» What you are asked to do: Search the data below for the word "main" and copy each line that holds it.

[start of Stored data]

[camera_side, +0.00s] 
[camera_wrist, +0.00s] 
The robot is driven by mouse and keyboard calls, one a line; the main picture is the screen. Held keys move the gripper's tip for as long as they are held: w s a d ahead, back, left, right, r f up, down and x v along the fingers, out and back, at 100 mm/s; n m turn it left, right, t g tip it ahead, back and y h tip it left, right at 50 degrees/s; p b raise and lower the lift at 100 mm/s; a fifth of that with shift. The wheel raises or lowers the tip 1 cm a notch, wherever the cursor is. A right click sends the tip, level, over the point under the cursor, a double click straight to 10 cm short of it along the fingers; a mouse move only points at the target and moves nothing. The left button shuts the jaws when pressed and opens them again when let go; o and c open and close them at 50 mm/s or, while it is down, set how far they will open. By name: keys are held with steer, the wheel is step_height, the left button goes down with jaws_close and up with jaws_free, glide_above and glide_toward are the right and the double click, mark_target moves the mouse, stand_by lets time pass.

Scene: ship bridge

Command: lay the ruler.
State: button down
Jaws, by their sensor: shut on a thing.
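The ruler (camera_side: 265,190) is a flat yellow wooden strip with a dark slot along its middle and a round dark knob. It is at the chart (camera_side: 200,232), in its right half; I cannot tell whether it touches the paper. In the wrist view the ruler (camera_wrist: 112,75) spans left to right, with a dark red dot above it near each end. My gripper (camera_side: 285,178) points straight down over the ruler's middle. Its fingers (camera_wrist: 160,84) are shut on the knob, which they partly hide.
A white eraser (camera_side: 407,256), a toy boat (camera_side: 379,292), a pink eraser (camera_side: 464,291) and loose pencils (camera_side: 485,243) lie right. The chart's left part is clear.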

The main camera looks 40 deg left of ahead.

[end of Stored data]

» Reply:
The robot is driven by mouse and keyboard calls, one a line; the main picture is the screen. Held keys move the gripper's tip for as long as they are held: w s a d ahead, back, left, right, r f up, down and x v along the fingers, out and back, at 100 mm/s; n m turn it left, right, t g tip it ahead, back and y h tip it left, right at 50 degrees/s; p b raise and lower the lift at 100 mm/s; a fifth of that with shift. The wheel raises or lowers the tip 1 cm a notch, wherever the cursor is. A right click sends the tip, level, over the point under the cursor, a double click straight to 10 cm short of it along the fingers; a mouse move only points at the target and moves nothing. The left button shuts the jaws when pressed and opens them again when let go; o and c open and close them at 50 mm/s or, while it is down, set how far they will open. By name: keys are held with steer, the wheel is step_height, the left button goes down with jaws_close and up with jaws_free, glide_above and glide_toward are the right and the double click, mark_target moves the mouse, stand_by lets time pass.
The main camera looks 40 deg left of ahead.

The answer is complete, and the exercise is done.